Robot trajectory data
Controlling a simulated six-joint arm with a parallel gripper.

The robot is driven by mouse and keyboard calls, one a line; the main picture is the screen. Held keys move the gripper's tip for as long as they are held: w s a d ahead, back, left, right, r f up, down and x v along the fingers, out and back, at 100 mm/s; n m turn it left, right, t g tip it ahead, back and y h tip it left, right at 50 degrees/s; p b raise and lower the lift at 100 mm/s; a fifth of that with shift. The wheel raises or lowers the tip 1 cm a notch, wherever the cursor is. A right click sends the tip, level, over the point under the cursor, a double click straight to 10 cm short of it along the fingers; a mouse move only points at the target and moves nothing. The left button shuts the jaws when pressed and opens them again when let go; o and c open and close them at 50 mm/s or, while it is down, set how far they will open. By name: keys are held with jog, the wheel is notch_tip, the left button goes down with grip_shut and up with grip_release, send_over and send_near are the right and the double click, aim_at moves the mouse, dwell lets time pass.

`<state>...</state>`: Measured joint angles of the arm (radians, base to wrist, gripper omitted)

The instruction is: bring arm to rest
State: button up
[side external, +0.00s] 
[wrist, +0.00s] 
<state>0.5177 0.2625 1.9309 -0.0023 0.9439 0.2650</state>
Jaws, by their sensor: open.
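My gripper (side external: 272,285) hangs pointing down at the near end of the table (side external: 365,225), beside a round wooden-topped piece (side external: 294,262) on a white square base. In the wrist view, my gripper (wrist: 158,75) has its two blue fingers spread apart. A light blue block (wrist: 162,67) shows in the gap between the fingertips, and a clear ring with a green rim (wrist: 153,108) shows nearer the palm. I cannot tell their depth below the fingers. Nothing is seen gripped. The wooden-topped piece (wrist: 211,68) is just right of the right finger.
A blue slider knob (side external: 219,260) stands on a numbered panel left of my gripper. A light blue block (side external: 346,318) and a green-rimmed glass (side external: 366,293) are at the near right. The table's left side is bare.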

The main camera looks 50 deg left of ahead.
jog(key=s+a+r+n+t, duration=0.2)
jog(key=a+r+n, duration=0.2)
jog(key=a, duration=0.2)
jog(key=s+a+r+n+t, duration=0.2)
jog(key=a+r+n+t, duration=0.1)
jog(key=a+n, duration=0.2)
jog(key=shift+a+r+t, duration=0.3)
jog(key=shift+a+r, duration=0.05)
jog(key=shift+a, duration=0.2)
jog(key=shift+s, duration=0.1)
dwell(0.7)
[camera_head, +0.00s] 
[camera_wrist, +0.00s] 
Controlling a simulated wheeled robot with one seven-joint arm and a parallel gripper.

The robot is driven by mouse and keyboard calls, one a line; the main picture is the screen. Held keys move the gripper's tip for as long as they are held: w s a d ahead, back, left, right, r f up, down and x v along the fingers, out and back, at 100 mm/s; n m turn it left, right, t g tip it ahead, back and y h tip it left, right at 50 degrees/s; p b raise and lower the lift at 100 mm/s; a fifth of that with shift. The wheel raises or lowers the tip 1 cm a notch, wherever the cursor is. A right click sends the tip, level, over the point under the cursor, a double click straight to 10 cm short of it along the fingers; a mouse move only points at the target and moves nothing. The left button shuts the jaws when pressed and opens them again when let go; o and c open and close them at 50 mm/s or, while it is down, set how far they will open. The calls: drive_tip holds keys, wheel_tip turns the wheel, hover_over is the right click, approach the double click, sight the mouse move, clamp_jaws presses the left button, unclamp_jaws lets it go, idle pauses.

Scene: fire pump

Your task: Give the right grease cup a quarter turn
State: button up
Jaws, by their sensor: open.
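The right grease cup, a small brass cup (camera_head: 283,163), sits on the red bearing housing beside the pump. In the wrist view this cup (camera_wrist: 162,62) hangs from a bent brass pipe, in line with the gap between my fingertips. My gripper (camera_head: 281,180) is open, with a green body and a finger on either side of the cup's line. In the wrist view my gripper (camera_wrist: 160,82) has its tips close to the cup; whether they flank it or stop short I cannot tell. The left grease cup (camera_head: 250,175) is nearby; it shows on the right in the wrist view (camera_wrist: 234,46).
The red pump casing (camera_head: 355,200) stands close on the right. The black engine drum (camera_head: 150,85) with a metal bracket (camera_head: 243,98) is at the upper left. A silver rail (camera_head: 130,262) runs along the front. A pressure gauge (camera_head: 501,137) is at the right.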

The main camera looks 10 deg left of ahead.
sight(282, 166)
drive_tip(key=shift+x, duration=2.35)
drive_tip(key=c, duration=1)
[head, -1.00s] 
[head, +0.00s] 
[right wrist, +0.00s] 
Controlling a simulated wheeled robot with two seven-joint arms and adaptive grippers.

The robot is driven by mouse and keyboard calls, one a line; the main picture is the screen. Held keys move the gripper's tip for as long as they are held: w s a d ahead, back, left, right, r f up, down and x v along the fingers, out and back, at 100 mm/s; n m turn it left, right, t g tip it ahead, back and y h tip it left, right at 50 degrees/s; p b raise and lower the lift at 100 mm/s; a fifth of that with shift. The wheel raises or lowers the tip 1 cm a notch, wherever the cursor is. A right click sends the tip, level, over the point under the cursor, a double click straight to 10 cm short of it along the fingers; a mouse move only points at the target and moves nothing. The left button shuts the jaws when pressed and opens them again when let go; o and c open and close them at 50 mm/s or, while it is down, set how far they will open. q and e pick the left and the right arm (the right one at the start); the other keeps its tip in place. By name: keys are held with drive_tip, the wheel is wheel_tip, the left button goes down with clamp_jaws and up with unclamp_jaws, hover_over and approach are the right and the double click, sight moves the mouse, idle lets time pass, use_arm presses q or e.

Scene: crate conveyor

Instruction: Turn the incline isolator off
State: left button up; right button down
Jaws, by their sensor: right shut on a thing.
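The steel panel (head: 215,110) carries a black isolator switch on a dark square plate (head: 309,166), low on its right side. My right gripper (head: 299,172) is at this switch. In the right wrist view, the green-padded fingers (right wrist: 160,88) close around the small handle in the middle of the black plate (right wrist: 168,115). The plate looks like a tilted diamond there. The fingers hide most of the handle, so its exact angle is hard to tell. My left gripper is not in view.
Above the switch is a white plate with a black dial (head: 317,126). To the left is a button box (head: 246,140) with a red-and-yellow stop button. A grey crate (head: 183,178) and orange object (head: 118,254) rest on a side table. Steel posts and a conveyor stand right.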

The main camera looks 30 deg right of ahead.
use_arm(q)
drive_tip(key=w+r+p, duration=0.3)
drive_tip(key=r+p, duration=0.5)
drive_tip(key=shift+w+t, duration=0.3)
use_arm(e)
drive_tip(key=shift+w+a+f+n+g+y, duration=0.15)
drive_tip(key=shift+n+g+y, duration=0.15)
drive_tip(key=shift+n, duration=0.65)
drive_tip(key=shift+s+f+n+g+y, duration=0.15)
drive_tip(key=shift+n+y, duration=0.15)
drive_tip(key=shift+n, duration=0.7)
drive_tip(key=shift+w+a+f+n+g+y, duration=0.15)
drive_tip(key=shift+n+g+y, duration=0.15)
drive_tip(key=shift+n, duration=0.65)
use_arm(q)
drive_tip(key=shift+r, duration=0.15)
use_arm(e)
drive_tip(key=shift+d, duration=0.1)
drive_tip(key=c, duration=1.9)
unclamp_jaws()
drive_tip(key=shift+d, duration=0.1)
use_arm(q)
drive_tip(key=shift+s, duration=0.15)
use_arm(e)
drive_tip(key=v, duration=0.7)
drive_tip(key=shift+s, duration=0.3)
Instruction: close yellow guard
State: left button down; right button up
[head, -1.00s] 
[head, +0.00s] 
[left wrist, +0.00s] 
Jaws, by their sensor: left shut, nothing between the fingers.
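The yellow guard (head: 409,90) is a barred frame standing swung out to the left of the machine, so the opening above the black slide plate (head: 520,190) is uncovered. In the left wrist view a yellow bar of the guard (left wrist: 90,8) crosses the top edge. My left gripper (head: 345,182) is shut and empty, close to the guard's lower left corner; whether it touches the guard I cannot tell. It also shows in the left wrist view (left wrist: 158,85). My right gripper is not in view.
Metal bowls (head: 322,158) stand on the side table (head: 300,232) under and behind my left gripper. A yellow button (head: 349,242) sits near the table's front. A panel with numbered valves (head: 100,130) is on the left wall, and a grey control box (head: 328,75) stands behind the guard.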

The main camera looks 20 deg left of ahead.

Exercise description: State the number of lines holding the word "joint" in the listing. Add nothing else.

Full response: 4